There is only a small, though not entirely negligible, comfort in being spared the spectacle of Matt Goodwin pontificating on these matters in the House of Commons. But perhaps a slightly greater one in what that may betoken about the British electorate.

 

Notes

[1] The way this question was asked in the survey linked to does not really disclose what the public think about the subtle but important distinction between the use of UK bases for the attack on Iran (which the government did not grant) and their use to launch defensive operations against Iranian counter-attacks which may imperil British subjects and assets (which the government approved). If it did, I suspect that the public would support the government’s decisions in both respects. That seems to be borne out by other survey data about what the UK’s military response to the war should be.

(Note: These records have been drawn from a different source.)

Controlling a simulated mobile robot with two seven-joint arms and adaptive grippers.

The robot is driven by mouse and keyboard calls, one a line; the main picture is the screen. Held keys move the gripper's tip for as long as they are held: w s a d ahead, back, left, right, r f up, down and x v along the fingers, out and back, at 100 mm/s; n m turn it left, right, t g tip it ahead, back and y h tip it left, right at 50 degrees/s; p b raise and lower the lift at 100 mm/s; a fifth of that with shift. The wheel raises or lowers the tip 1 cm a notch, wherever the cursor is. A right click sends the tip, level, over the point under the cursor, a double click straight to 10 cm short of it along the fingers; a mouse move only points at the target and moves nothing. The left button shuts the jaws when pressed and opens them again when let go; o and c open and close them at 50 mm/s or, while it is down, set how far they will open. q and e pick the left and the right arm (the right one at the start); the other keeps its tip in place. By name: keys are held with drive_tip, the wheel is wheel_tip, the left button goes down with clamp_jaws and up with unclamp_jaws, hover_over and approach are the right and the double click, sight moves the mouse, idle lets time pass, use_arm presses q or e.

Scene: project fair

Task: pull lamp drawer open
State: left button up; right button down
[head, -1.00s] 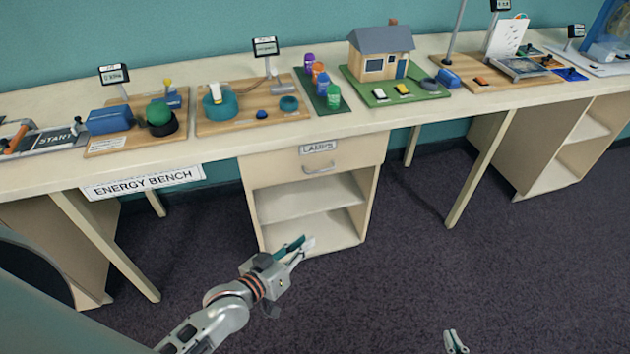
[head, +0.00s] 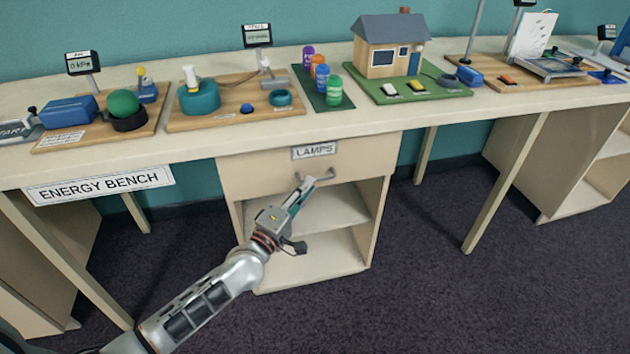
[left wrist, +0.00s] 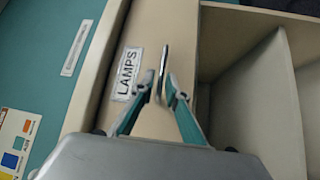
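The lamp drawer (head: 262,176) is the beige front under the tabletop, with a "LAMPS" label (head: 315,150) and a metal bar handle (head: 328,172). It looks closed, flush with its cabinet. My left gripper (head: 304,184) is at the handle, partly covering its left end in the head view. In the left wrist view the two teal-sided fingers of the left gripper (left wrist: 160,84) are apart, and the handle (left wrist: 164,62) shows between their tips. I cannot tell whether a finger touches it. The drawer front (left wrist: 160,28) fills the middle there. My right gripper is out of view.
Open shelves (head: 335,207) lie below the drawer. The tabletop (head: 350,118) holds wooden boards with models, coloured jars (head: 333,88) and a toy house (head: 390,50). A table leg (head: 505,180) stands to the right. The dark carpet (head: 430,290) in front is clear.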

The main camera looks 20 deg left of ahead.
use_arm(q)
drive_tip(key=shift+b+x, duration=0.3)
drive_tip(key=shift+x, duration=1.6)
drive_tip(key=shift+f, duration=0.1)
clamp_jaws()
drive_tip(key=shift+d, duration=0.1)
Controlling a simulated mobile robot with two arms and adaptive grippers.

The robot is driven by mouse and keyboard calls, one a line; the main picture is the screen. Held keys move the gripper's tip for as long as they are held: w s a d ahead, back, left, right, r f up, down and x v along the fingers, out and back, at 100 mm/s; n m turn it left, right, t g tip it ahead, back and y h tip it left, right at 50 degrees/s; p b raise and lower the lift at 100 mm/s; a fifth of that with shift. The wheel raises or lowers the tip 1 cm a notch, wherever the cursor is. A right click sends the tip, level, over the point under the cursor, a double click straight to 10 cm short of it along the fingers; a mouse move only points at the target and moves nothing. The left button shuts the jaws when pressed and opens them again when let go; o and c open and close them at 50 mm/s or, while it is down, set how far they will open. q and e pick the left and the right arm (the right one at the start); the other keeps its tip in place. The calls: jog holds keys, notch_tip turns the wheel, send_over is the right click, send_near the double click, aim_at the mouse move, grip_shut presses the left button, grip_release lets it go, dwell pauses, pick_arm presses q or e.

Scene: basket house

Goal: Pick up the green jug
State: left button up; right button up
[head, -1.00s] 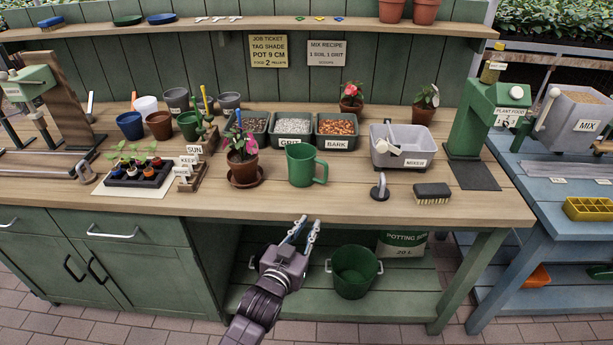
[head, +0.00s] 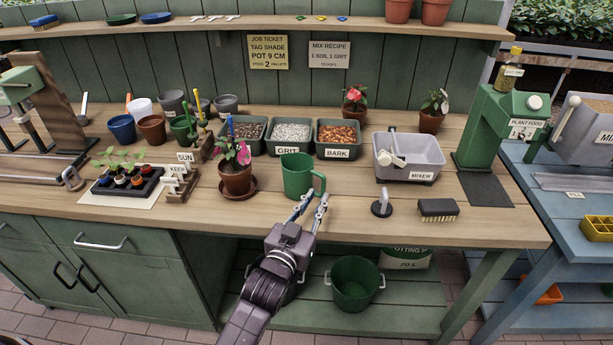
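The green jug (head: 295,177) stands upright near the front edge of the wooden bench, with its handle on its right side. My left gripper (head: 315,196) reaches up from below at the bench's front edge. Its two fingers are apart, and their tips are just in front of and below the jug's handle, overlapping its lower end in the picture. I cannot tell whether the tips touch the handle. My right gripper is not in view.
A potted pink flower (head: 236,173) on a saucer stands left of the jug. Grit and bark trays (head: 337,152) stand behind it. A grey mixer tub (head: 408,170), a suction-like handle (head: 381,209) and a brush (head: 438,207) are to the right. A green bucket (head: 353,300) is below.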

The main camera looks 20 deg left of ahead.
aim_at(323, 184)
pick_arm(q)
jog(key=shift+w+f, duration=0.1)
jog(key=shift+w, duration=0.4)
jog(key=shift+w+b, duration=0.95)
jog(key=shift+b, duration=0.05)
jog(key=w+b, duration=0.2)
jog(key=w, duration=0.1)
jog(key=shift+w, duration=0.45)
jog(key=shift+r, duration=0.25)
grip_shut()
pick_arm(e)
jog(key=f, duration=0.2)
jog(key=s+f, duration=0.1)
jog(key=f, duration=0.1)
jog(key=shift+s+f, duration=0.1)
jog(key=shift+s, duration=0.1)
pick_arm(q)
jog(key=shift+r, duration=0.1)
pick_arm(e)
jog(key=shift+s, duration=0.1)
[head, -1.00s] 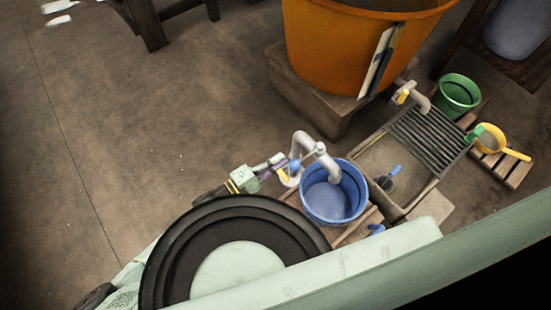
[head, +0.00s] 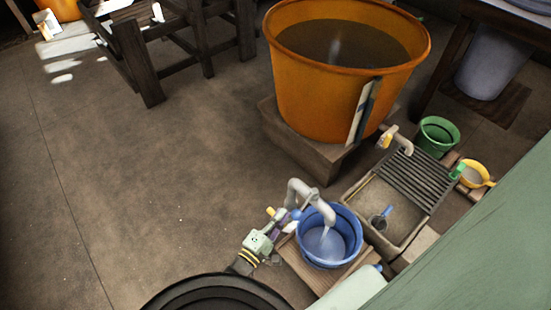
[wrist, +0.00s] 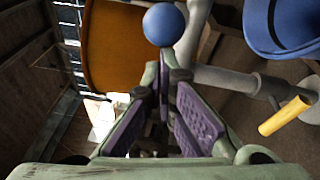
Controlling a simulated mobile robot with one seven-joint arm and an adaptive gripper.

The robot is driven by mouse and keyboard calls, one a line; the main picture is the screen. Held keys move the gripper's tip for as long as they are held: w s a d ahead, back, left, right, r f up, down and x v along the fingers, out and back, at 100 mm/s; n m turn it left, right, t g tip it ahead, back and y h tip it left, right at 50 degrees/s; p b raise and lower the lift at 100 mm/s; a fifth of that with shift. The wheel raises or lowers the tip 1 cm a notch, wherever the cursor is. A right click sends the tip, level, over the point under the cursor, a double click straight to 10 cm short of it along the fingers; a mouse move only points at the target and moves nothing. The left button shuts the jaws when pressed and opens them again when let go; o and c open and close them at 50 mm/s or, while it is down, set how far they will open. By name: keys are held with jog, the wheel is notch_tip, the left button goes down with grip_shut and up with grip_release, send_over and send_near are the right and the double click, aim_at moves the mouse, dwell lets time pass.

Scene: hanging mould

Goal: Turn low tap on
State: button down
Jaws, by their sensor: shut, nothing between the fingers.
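The low tap is a bent grey pipe (head: 299,188) with its spout over a blue bucket (head: 345,240). A pale streak like running water (head: 324,236) shows below the spout. A blue ball (head: 296,214) sits by the pipe, and a yellow handle (head: 271,212) shows just left of it. My gripper (head: 287,219) is shut and empty beside the tap. In the wrist view the fingertips (wrist: 164,78) point towards the blue ball (wrist: 164,25), with the yellow handle (wrist: 285,115) to the right. I cannot tell whether the fingers touch the tap.
A large orange tub (head: 335,95) with its own tap (head: 395,138) stands on a block behind. A stone basin (head: 365,198) with a slatted rack is right of the bucket. Green (head: 438,136) and yellow (head: 474,174) vessels stand farther right.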

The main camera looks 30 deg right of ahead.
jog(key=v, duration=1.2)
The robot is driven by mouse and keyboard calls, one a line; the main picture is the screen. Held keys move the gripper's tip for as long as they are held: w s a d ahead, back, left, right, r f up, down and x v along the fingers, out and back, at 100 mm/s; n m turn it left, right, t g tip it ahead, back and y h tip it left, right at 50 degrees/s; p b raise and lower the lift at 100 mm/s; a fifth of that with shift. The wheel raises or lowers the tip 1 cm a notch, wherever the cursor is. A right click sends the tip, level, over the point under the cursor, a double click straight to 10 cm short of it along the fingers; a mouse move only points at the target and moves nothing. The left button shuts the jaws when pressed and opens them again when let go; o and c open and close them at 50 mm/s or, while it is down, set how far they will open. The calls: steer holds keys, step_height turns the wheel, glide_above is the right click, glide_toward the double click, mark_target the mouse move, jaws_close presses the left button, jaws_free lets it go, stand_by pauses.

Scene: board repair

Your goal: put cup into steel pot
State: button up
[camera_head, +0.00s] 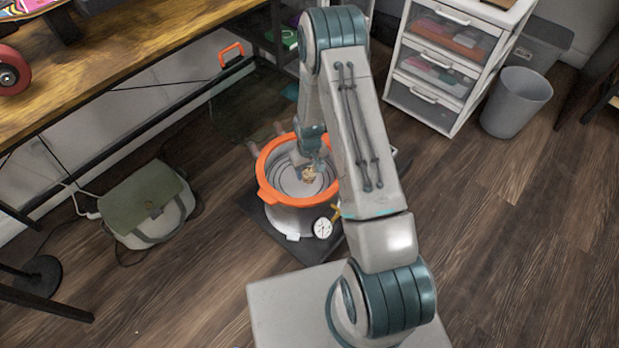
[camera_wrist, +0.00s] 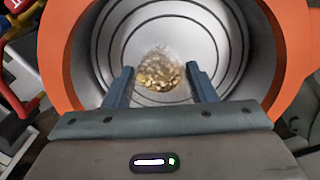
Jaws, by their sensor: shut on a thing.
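The steel pot (camera_head: 283,215) has a wide orange rim and an open top; its ringed inner wall (camera_wrist: 175,28) fills the upper wrist view. My gripper (camera_head: 311,163) is over the pot's mouth, pointing down into it. In the wrist view its two fingers (camera_wrist: 161,78) stand apart on either side of the cup (camera_wrist: 160,73), and they are shut on it. Only golden-brown, grainy contents show clearly; the cup's walls are hard to make out. The cup also shows inside the rim outline in the head view (camera_head: 309,174). I cannot tell whether it touches the pot's bottom.
The pot stands on a dark mat (camera_head: 266,226) on the wood floor, with a round white gauge (camera_head: 322,228) at its front. A green-grey bag (camera_head: 150,204) lies left. A wooden table (camera_head: 110,62), a drawer unit (camera_head: 437,65) and a grey bin (camera_head: 515,102) stand around.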

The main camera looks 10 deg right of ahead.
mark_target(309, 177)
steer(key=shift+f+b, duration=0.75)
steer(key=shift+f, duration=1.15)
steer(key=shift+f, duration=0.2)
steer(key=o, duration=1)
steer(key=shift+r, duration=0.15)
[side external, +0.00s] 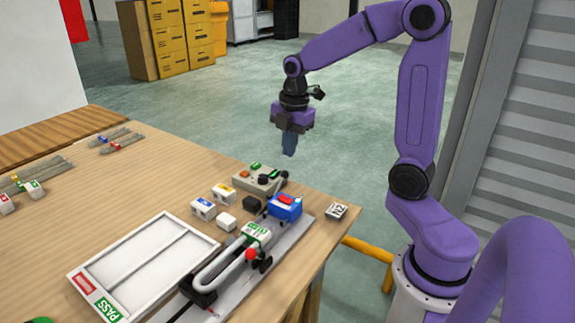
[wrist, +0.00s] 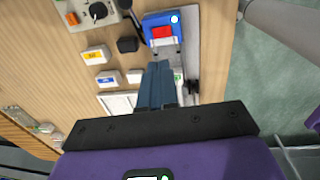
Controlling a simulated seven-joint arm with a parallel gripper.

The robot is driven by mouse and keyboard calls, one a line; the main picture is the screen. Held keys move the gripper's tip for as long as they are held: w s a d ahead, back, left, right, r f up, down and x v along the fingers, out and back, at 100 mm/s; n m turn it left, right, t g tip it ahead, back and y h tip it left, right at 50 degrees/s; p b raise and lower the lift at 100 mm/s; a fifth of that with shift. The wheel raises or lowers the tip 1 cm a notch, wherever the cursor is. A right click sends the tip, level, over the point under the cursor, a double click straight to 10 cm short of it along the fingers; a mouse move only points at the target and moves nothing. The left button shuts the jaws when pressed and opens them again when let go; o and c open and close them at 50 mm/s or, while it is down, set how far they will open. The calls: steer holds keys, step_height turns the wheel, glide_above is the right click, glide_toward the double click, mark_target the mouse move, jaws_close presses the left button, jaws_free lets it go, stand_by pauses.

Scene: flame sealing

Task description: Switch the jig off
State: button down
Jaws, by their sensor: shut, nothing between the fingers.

[2] There’s a whole post that could be written about that fact that somewhere in that skein is Dubai. Lauded by Richard Tice as an exemplar of safety, it has become a magnet for right-wing British immigrants expats, most prominently Tice’s partner, the reliably graceless ‘journalist’ Isabel Oakeshott (£). There, such proud patriots gloat, one can escape the roving gangs, ‘two-tier’ justice, and Orwellian suppressions of the right to incite murder – not to mention, of course, the taxes – of ‘Broken Britain’. As a view of what some have called the “gangsters’ paradise” of Dubai, it was always as hopelessly one-sided as the depiction of Britain. Now, with a certain piquancy (£), our intrepid correspondent reports that “expats brace of what tomorrow may bring” (£) as the British State organizes a rather different repatriation to that envisaged by some of her co-ideologues. Equally piquant is the news (£) of those desperately trying to get back to Dubai so as to avoid falling foul of rules to qualify for tax residency.

[3] The most egregious failing is that I assumed, not unreasonably, but as it has out turned mistakenly, that Boris Johnson had re-made the Conservatives as an electorally successful populist party and seen off the challenge of Farage.